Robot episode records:
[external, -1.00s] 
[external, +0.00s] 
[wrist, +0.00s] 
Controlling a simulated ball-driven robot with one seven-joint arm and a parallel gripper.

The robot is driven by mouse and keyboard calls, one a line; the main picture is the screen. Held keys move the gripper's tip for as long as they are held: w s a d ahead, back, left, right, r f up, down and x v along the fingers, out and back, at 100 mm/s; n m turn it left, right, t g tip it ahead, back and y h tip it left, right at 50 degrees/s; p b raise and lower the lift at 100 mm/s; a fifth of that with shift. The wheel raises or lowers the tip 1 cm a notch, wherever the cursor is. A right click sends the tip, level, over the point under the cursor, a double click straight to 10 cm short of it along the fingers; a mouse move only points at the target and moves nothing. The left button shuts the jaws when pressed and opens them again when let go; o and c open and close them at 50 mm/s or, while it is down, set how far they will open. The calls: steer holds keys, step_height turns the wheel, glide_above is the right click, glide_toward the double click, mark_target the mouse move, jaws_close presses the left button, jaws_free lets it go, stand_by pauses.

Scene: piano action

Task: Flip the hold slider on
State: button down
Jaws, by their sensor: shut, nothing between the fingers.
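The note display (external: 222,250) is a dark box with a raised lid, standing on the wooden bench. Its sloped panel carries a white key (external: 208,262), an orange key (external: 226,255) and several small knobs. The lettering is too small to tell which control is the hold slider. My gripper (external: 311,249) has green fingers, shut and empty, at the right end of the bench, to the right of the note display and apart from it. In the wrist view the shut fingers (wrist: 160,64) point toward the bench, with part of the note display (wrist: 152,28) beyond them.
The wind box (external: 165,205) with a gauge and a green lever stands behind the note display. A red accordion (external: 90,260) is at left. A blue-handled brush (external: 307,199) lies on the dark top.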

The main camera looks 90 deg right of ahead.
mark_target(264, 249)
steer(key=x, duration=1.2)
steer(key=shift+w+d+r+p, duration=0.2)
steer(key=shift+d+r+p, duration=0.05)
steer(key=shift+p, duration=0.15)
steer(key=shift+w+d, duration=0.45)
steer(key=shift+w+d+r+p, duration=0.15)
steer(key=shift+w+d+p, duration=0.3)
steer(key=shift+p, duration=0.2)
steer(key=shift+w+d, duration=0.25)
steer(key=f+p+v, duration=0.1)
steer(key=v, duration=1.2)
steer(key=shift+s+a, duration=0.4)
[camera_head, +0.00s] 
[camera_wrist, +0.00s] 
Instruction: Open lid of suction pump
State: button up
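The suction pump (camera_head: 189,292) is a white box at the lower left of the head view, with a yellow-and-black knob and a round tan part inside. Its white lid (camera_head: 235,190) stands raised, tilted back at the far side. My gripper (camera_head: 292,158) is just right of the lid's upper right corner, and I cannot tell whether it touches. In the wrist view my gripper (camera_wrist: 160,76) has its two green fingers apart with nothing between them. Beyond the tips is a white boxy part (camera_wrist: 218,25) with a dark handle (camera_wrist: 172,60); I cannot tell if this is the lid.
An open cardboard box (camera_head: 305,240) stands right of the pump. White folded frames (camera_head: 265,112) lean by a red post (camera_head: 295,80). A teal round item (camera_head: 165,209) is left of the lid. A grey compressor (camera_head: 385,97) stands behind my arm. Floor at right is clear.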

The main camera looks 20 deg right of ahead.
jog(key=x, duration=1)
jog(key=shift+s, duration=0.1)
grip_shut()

• REQUIRED WORK: Retype every entry word for word.

• SOLUTION BELOW:
[external, -1.00s] 
[external, +0.00s] 
[wrist, +0.00s] 
Controlling a simulated ball-driven robot with one seven-joint arm and a parallel gripper.

The robot is driven by mouse and keyboard calls, one a line; the main picture is the screen. Held keys move the gripper's tip for as long as they are held: w s a d ahead, back, left, right, r f up, down and x v along the fingers, out and back, at 100 mm/s; n m turn it left, right, t g tip it ahead, back and y h tip it left, right at 50 degrees/s; p b raise and lower the lift at 100 mm/s; a fifth of that with shift. The wheel raises or lowers the tip 1 cm a notch, wherever the cursor is. A right click sends the tip, level, over the point under the cursor, a double click straight to 10 cm short of it along the fingers; a mouse move only points at the target and moves nothing. The left button shuts the jaws when pressed and opens them again when let go; o and c open and close them at 50 mm/s or, while it is down, set how far they will open. The calls: steer holds keys, step_height turns the wheel, glide_above is the right click, glide_toward the double click, mark_target the mouse move, jaws_close presses the left button, jaws_free lets it go, stand_by pauses.

Scene: piano action

Task: Flip the hold slider on
State: button down
Jaws, by their sensor: shut, nothing between the fingers.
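The note display (external: 222,250) is a dark box with a raised lid, standing on the wooden bench. Its sloped panel carries a white key (external: 208,262), an orange key (external: 226,255) and several small knobs. The lettering is too small to tell which control is the hold slider. My gripper (external: 311,249) has green fingers, shut and empty, at the right end of the bench, to the right of the note display and apart from it. In the wrist view the shut fingers (wrist: 160,64) point toward the bench, with part of the note display (wrist: 152,28) beyond them.
The wind box (external: 165,205) with a gauge and a green lever stands behind the note display. A red accordion (external: 90,260) is at left. A blue-handled brush (external: 307,199) lies on the dark top.

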The main camera looks 90 deg right of ahead.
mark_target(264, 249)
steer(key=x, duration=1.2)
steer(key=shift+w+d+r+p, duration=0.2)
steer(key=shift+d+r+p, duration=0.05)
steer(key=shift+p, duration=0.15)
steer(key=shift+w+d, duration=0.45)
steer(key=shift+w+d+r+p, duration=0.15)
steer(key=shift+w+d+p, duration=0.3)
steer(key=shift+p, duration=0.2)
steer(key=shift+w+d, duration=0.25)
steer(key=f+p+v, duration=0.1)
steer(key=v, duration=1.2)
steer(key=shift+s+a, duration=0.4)
[camera_head, +0.00s] 
[camera_wrist, +0.00s] 
Instruction: Open lid of suction pump
State: button up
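The suction pump (camera_head: 189,292) is a white box at the lower left of the head view, with a yellow-and-black knob and a round tan part inside. Its white lid (camera_head: 235,190) stands raised, tilted back at the far side. My gripper (camera_head: 292,158) is just right of the lid's upper right corner, and I cannot tell whether it touches. In the wrist view my gripper (camera_wrist: 160,76) has its two green fingers apart with nothing between them. Beyond the tips is a white boxy part (camera_wrist: 218,25) with a dark handle (camera_wrist: 172,60); I cannot tell if this is the lid.
An open cardboard box (camera_head: 305,240) stands right of the pump. White folded frames (camera_head: 265,112) lean by a red post (camera_head: 295,80). A teal round item (camera_head: 165,209) is left of the lid. A grey compressor (camera_head: 385,97) stands behind my arm. Floor at right is clear.

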The main camera looks 20 deg right of ahead.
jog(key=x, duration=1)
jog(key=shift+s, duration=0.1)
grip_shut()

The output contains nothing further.